2. A taxpayer engaging in a project of comprehensive utilization of resources listed in the Catalogue shall meet all of the following conditions when applying for enjoying the policy of immediate refund of VAT upon payment as prescribed in this Announcement:
(1) For the renewable resources acquired by the taxpayer inside China, the VAT invoice shall be obtained from the seller as required; and where the tax exemption policy applies, the plain VAT invoice shall be obtained from the sellers as required. If the seller is an entity that cannot apply for invoices in accordance with laws and regulations or a natural person engaging in small-amount sporadic business, the receipt voucher issued by the seller or the internal certificate of the purchaser, or the invoice issued by the tax authority on behalf of the taxpayer shall be obtained. The “small-amount sporadic business” as mentioned in this paragraph means the business under which the sales volume of a natural person engaging in the business operation of taxable items does not exceed the threshold as determined on a transaction-by-transaction basis.
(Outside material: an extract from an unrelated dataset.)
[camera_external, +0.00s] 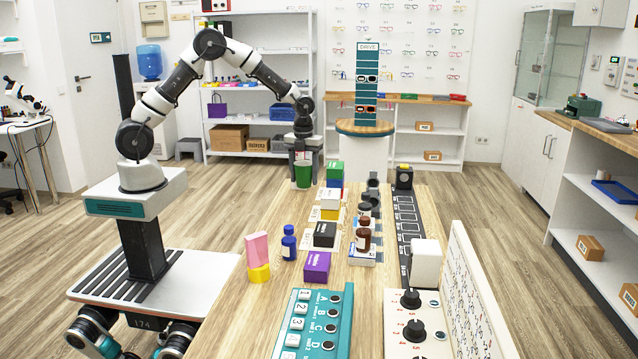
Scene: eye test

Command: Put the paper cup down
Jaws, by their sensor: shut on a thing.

For the renewable resources acquired by the taxpayer outside China, the Special Bill of Payment of Import VAT shall be obtained as required, or the receipt voucher with the nature of the invoice and related tax payment certificates shall be obtained from the seller.
(2) The taxpayer shall set up a ledger to acquire renewable resources for future reference. The ledger shall contain the following information: the name of the unit supplying renewable resources, the name and ID number of the individual supplying renewable resources, the names, quantity, prices and payment methods of renewable resources, and whether a VAT invoice or a certificate conforming to relevant regulations has been obtained, etc. Such a ledger is not required if the aforesaid information is contained in the taxpayer’s existing account book or system.
(3) The taxpayer shall be engaged in the sale of self-produced products or labor services involving comprehensive utilization other than those prohibited or restricted in the Catalogue for the Guiding Industrial Restructuring as issued by the National Development and Reform Commission.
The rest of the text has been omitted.